The enormous variety of humanity’s religious paths is not a problem but a blessing once we give up thinking differences should be mapped on a scale of better and worse. Beethoven is not better or worse than Mozart. Monet is not superior to Rembrandt, nor is he to Monet. A mountain vista is not better or worse than a seascape. Red is not a better color than blue, nor is blue superior to red. A rainbow is particularly beautiful because different wavelengths are refracted, reflected and dispersed in water droplets. Differences can add to completeness and beauty by their relationships with one another, resulting in mutual enhancement rather than subordination and superiority.

Hope for the future

Here, I think, is where interfaith holds one of the most important keys to a far better world than the one in which we find ourselves today.

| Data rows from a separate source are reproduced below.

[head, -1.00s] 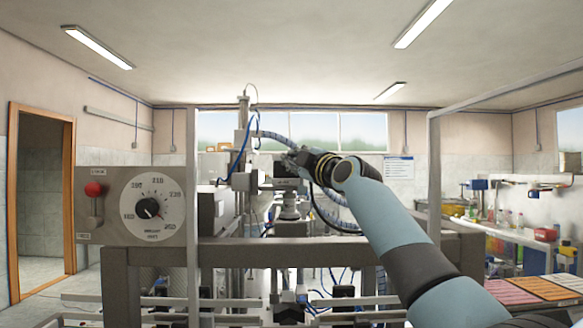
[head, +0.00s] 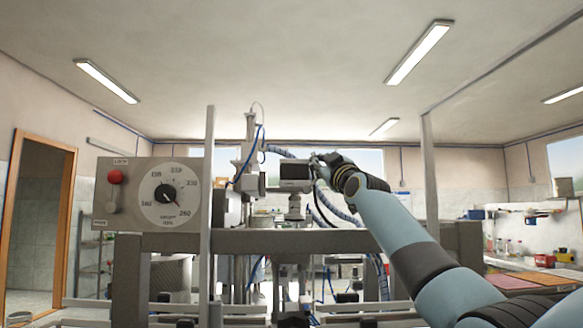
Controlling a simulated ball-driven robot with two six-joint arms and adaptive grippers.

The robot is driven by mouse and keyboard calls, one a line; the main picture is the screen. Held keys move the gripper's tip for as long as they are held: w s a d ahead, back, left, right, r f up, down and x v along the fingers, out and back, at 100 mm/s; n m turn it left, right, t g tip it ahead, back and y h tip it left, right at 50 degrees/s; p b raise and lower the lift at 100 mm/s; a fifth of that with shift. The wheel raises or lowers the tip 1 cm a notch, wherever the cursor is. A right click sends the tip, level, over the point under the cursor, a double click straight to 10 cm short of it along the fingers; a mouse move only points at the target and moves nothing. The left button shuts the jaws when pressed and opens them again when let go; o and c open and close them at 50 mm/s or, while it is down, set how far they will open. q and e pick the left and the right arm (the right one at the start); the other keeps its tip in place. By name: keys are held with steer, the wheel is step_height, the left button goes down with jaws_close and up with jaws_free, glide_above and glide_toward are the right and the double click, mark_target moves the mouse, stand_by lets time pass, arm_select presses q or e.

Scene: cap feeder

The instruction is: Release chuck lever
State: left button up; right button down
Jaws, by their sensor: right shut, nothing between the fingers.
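A lever with a red knob (head: 115,177) sits in a slot on the grey panel (head: 140,225) at the left. The knob is at the upper end, just under a label that seems to read LOCK. A second label is below the slot. My right gripper (head: 316,165) is shut and empty. It is high over the machine, just right of a dark box-shaped head (head: 295,171) and well to the right of the lever. I cannot tell whether it touches the box. My left gripper is out of view.
A round dial (head: 168,195) is beside the lever on the same panel. An upright grey post (head: 209,150) stands right of the panel, between it and my right gripper, and another post (head: 430,170) stands farther right. A crossbar (head: 300,241) runs along the front.

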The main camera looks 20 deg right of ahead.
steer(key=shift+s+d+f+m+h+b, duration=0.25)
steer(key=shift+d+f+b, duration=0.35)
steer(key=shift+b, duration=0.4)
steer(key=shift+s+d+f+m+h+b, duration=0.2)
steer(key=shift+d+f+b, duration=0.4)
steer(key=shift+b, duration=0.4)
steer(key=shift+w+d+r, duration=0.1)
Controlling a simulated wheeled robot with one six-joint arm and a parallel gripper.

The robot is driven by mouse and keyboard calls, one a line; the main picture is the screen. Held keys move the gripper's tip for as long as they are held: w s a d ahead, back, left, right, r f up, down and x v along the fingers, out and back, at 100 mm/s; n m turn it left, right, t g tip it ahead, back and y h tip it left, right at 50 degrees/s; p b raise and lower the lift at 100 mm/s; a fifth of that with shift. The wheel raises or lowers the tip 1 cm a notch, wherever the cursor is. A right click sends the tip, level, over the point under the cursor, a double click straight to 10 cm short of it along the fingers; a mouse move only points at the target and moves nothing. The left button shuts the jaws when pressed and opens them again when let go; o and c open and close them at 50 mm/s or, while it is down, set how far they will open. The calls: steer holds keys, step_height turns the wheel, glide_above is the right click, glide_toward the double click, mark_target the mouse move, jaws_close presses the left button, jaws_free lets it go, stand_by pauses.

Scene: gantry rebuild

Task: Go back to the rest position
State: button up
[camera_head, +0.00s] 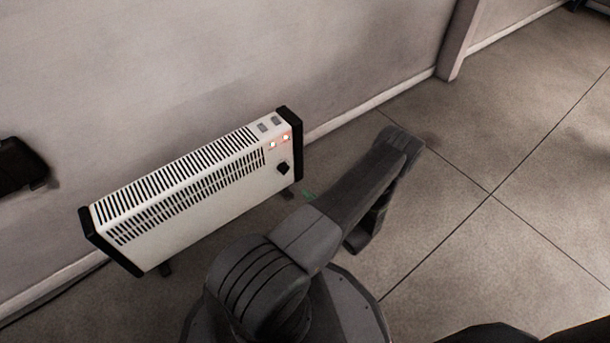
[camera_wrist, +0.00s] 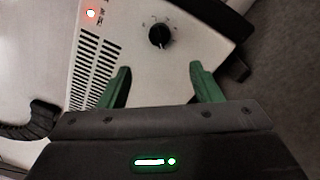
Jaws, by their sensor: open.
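My gripper (camera_wrist: 160,82) shows in the wrist view with two green fingers spread apart and nothing between them. Beyond the fingers is the white heater (camera_wrist: 205,15), with its dark round knob (camera_wrist: 160,34) ahead of the gap and a red light at upper left. In the head view the heater (camera_head: 200,215) stands on the floor along the wall, with black end caps, a slotted top and lit red switches at its right end. My arm reaches up from the bottom centre, to the right of the heater. The fingers are mostly hidden there; only a speck of green shows near the heater's right end.
The wall (camera_head: 200,70) runs behind the heater, with a dark object (camera_head: 20,165) at the far left and a post (camera_head: 460,40) at upper right. A dark cable lies along the skirting at lower left.

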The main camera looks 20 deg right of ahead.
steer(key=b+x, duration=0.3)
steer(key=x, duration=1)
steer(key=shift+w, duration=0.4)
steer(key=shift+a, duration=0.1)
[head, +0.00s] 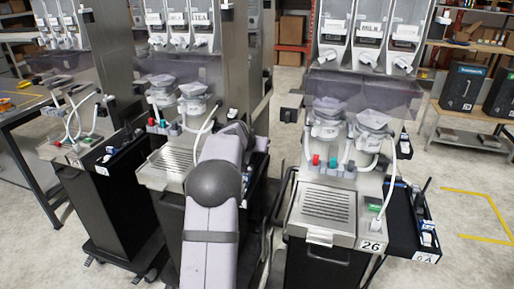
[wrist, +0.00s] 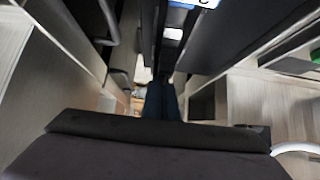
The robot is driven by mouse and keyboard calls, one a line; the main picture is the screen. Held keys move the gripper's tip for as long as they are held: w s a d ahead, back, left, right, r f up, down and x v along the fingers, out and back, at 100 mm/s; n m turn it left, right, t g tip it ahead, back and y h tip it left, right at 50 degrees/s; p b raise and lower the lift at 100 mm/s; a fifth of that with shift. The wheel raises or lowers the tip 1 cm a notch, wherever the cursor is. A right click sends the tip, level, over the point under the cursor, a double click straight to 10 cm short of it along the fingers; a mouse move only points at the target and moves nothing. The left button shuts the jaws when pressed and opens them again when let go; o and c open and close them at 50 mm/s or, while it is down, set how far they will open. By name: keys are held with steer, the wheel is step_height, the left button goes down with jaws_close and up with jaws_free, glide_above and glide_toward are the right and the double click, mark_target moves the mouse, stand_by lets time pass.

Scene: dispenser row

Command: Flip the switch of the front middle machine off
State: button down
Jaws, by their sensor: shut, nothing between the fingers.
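The middle machine (head: 160,172) of the row stands behind my arm in the head view. Its canisters and a slotted drip tray show. Its front right part is covered by my arm, and I cannot make out its switch there. My gripper is hidden behind my arm in the head view. In the wrist view my gripper (wrist: 165,100) is shut and empty, pointing into a narrow gap between dark and grey panels. A green patch (wrist: 290,64) shows at the right edge of the wrist view; I cannot tell which machine it belongs to.
The right machine (head: 330,228), labelled 26, stands close to my arm and has a green part (head: 376,208) near its tray's right corner. The left machine (head: 75,150) has a similar green part. Black side trays (head: 410,215) jut out. Free floor lies at the right.

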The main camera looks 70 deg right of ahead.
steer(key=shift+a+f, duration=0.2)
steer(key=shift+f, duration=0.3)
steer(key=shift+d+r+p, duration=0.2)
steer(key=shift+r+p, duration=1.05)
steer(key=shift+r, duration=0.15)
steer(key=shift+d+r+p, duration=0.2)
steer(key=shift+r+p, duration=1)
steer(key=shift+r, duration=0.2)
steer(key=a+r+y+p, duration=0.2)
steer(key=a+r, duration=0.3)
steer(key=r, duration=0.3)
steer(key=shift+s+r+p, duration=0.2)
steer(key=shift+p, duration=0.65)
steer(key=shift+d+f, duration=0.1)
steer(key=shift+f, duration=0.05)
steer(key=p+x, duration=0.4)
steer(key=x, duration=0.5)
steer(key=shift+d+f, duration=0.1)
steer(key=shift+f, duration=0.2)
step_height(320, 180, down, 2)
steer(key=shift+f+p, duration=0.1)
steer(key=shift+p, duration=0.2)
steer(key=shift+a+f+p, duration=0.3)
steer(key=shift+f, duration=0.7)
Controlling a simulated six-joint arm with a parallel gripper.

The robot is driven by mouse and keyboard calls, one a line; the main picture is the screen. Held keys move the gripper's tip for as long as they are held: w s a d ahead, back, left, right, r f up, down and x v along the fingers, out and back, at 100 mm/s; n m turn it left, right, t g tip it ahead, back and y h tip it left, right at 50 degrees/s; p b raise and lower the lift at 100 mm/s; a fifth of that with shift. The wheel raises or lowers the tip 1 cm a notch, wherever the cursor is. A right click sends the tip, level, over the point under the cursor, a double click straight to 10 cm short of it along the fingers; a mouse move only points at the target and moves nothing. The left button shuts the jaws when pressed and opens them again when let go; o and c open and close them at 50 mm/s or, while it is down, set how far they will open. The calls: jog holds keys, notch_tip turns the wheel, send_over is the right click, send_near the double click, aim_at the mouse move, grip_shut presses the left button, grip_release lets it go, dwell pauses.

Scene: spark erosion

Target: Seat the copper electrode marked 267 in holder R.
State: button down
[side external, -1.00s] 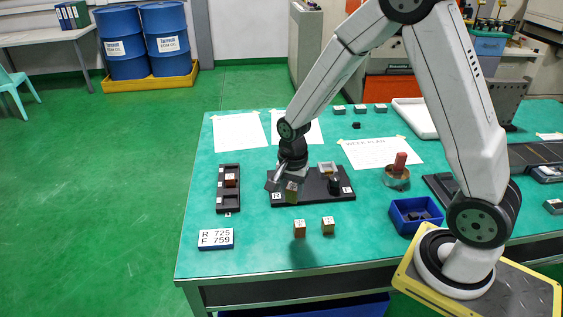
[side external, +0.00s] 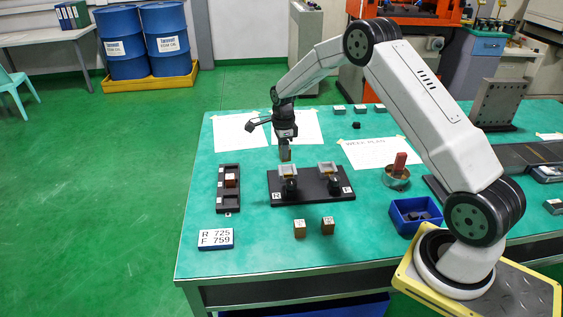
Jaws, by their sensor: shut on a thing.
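My gripper (side external: 285,146) is shut on a small brownish block (side external: 286,155). It holds the block upright, in the picture just above and behind the left holder; any mark on it is too small to read. The black base plate (side external: 312,197) carries two holders with pale, open-topped seats and dark knobs in front. The right holder (side external: 327,168) also looks empty. Two brown blocks with pale marked tops, one on the left (side external: 300,229) and one on the right (side external: 328,225), stand in front of the plate.
A black rack (side external: 229,201) at the left holds a reddish-brown block (side external: 231,181). A sign (side external: 216,239) reads R 725, F 759. A blue bin (side external: 415,215) and a round tin (side external: 396,179) with a red piece stand to the right. Paper sheets lie behind.

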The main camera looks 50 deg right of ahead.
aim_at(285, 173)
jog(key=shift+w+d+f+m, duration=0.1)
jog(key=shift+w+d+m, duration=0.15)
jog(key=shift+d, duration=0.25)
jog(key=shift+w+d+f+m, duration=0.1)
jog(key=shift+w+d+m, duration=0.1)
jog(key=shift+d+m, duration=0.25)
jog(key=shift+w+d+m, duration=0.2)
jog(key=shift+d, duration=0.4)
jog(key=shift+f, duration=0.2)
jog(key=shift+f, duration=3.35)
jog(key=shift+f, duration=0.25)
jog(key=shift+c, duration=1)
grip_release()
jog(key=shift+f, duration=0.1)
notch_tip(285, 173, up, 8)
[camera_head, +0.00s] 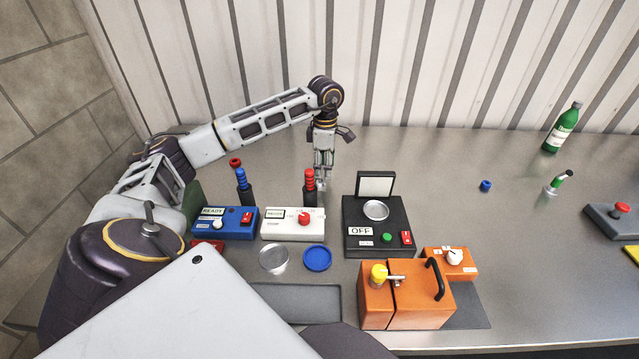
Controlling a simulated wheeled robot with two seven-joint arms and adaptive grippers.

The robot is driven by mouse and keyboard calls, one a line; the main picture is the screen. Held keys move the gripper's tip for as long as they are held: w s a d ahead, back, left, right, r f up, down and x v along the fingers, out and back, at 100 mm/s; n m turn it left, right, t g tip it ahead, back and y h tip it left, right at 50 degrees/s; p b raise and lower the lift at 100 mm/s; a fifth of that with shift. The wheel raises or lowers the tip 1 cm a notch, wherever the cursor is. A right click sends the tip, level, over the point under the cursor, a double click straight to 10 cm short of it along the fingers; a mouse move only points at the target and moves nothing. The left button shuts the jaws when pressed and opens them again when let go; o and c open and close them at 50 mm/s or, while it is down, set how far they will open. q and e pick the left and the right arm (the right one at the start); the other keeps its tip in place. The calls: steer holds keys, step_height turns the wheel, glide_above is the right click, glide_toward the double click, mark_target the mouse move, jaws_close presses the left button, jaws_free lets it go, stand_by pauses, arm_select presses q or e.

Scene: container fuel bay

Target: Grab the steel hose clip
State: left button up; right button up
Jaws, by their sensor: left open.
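I cannot make out the steel hose clip for certain. A small silver piece with a green handle (558,182) stands at the right of the table, but it is too small to name. My left gripper (323,182) is open and points down behind the white box with the red knob (292,228). It is close to the red-topped post (309,184). Whether anything lies between or under its fingers is hidden or too small to tell. My right gripper is not in view.
A blue box (222,226), a black scale-like box (378,240) and an orange unit (420,305) crowd the front. A green bottle (562,128) stands at the back right. A blue cap (485,186) lies on the table (430,165), with free room around it.

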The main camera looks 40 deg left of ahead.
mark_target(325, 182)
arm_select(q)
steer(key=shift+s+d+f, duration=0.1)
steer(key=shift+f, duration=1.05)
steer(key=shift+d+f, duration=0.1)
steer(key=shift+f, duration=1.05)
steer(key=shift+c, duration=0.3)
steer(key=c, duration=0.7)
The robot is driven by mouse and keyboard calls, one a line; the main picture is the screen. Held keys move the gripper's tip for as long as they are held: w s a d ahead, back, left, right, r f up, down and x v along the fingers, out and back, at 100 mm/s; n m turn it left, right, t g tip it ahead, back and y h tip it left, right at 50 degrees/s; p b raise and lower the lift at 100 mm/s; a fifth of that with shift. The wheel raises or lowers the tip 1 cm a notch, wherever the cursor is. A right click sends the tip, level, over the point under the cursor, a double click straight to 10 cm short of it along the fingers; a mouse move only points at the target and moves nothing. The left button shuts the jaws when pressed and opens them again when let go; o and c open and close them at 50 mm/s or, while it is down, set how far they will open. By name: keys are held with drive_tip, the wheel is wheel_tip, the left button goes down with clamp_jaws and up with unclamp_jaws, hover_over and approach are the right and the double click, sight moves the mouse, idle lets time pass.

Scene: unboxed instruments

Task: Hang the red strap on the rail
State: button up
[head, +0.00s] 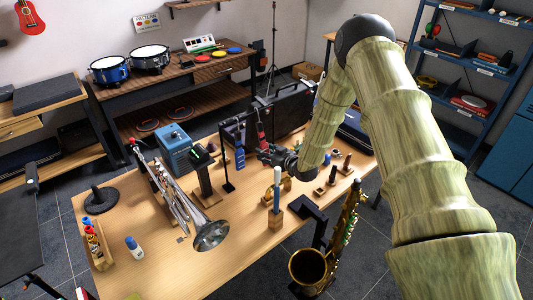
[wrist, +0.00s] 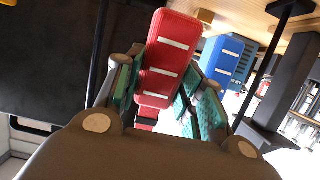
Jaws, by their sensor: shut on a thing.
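The red strap (wrist: 168,62), a padded red band with pale stripes, is between the teal-lined fingers of my gripper (wrist: 160,90) in the wrist view. My gripper is shut on it. In the head view the strap (head: 262,132) shows as a small upright red piece above my gripper (head: 265,152), over the middle of the table. The rail (head: 234,121) is a thin dark bar on a black stand just left of the strap. A blue strap (head: 240,158) hangs below it; it also shows in the wrist view (wrist: 222,62). Whether the red strap touches the rail is unclear.
A trumpet (head: 180,205) and a blue box (head: 174,146) stand left of the rail. A saxophone (head: 325,250) stands at the front right. A black case (head: 285,112) is behind my gripper. Small wooden holders (head: 277,218) stand in front.

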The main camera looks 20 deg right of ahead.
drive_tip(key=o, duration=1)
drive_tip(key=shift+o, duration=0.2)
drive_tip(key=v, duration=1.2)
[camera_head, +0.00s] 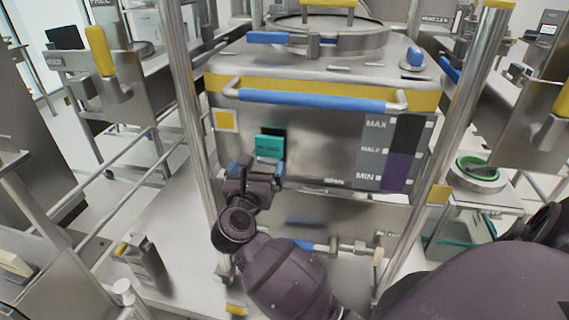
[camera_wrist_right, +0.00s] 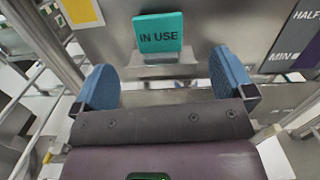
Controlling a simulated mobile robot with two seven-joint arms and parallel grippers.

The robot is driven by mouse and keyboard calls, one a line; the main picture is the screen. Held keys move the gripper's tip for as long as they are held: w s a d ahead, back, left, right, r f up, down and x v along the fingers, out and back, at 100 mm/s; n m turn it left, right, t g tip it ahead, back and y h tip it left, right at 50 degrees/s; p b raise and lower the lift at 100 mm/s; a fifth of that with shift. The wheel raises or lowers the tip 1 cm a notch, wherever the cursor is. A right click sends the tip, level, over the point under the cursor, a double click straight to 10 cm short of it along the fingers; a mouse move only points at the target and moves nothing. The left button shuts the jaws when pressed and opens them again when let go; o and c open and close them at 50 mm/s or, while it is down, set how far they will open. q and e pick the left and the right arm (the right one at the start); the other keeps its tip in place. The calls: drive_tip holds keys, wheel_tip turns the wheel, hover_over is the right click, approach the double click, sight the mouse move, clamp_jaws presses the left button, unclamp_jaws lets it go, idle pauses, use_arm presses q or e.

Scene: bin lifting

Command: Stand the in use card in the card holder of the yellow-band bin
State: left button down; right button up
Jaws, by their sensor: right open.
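The teal in use card (camera_head: 269,146) stands upright against the front of the yellow-band bin (camera_head: 310,130), at its left. In the right wrist view the card (camera_wrist_right: 158,33) reads "IN USE", and its lower edge meets the small metal card holder (camera_wrist_right: 163,58) on the bin front. My right gripper (camera_head: 257,172) is just below the card in the head view. In the wrist view its two blue fingers (camera_wrist_right: 166,80) are wide apart with nothing between them, and the card is beyond the tips. My left gripper is not in view.
A blue bar handle (camera_head: 312,100) crosses the bin front above the card. Metal posts (camera_head: 186,110) rise at both sides of the bin. A level panel (camera_head: 400,152) is on the right of the bin front. A side stand with a green ring (camera_head: 478,167) is further right.

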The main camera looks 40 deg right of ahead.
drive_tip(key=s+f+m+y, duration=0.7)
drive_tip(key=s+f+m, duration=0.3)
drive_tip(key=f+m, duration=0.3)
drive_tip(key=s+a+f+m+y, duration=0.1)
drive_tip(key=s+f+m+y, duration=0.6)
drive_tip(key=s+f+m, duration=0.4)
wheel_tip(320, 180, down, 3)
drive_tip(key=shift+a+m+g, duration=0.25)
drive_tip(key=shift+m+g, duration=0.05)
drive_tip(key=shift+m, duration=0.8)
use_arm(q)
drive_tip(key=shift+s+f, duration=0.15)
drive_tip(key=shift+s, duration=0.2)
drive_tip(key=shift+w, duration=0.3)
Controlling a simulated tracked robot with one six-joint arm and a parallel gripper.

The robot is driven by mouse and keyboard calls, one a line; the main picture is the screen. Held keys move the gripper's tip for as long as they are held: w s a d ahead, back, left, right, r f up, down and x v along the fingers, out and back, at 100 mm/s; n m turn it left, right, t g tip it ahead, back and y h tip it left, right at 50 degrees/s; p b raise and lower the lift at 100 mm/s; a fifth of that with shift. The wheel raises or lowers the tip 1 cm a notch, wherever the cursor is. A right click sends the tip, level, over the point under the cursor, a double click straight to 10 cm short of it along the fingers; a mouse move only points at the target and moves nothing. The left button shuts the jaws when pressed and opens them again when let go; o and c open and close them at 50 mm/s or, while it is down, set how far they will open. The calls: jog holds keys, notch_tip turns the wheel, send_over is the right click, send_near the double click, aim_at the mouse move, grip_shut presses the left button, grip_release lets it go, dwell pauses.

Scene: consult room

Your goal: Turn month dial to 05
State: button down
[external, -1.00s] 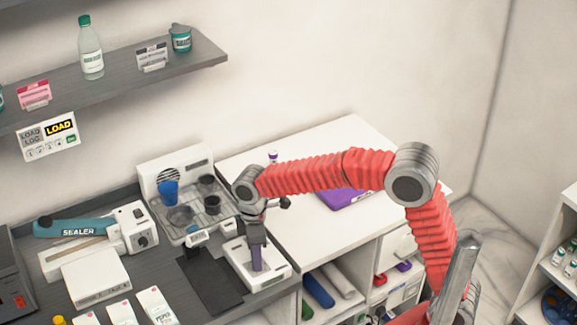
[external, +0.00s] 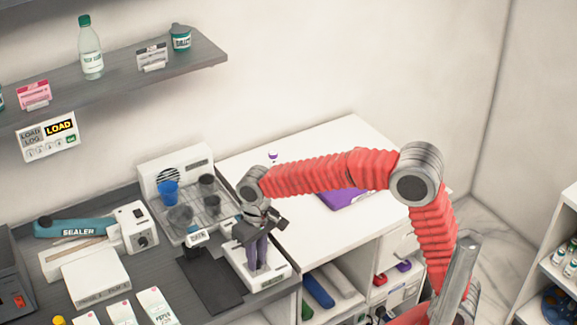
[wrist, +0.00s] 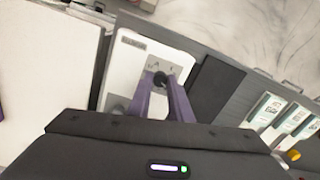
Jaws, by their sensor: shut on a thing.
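A white boxy device (external: 268,281) sits at the right end of the dark counter. In the wrist view its white top (wrist: 128,66) shows, with a small dark label (wrist: 133,41) and a dark round dial (wrist: 160,77). My gripper (external: 257,267) points down over the device. In the wrist view its purple fingers (wrist: 161,88) close around the dark dial, one on each side. The numbers around the dial are too small to read, so I cannot tell its setting. Part of the device's top is hidden behind my fingers and gripper body.
A dark mat (external: 208,283) lies left of the device. A wire rack with cups (external: 206,232) stands behind it, and a teal sealer (external: 75,228) is further left. White cards (external: 157,305) stand in front. The white cabinet top (external: 300,225) at right is mostly free.

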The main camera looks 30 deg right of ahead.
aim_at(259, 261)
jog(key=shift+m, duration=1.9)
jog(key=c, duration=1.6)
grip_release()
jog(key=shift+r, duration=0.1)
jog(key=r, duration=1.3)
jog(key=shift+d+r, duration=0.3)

Every religion evolved in a particular place and within a particular culture. It carries messages and practices that fit those places and cultures. Some have more universal messages than others connected to the sacredness of place, but with that universality came in most cases a claim to universal superiority. Thus as the world has become ever more closely linked the clash of competing religions and sects within them as well as the particularity of so many others has made them seem atavistic holdovers from more ignorant times to some people.

Atheists claim that this is the end of the issue. But for as long as there is evidence people have recognized spiritual dimensions to the world and, even more important, many of us have had powerful personal experiences that this is so. When someone denies these experiences to us it is like a color blind person denying there is a difference between red and green. And we pay them as much mind.

But historically we have interpreted our experiences in such different ways that we often pay more attention to those differences, and worse, judge those differences as better or worse, usually worse.

Interfaith events like the Parliament of World Religions offer not only an alternative, they offer a profound personal experience of what that alternative can mean.

This, it seems to me, is the religious world of a future worth looking forward to.